ABSTRACT

In his polemical discussion of auteurism, André Bazin wrote that it involves “choosing the personal factor in artistic creation as a standard of reference” ([1957] 1985: 255). However, he also distanced himself from the other auteur critics of the 1950s by pointing out the commonplace notion that “the cinema is an art which is both popular and industrial” (ibid.: 251; emphasis added). An auteur is a technician or craft worker (principally a director) who attains the status of artist. But is the label of artist merely a form of (self-) invention? What processes are involved in the transformation of a technician into an auteur, especially in the industrial and economic organization of contemporary Hollywood (the “package-unit system”)?
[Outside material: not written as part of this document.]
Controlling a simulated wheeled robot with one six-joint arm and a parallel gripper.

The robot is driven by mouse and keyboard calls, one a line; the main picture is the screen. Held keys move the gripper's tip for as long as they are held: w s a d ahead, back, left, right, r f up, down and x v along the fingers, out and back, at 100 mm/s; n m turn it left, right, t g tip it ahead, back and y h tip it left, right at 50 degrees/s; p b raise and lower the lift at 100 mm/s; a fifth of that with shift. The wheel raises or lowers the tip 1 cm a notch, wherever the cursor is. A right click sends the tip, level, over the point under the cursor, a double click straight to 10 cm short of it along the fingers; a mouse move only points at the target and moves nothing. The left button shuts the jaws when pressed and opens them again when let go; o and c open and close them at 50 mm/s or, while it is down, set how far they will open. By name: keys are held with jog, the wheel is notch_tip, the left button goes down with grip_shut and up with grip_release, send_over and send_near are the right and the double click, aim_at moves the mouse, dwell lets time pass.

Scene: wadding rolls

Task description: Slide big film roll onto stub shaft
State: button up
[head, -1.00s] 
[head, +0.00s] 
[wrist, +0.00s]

And is there a correlation between the “package-unit system” of film production and the rise of blockbusters? I shall argue that an auteur in contemporary Hollywood is a director who gains control over all the stages of filmmaking: not just film production, but also distribution and exhibition. In other words, he or she attempts to vertically integrate (or reintegrate) the various stages of filmmaking. As an example, I shall refer to the Hollywood director most associated with movie blockbusters, Steven Spielberg, focusing on his authorship and relation to the DreamWorks studio he co-founded with Jeffrey Katzenberg and David Geffen on October 12, 1994.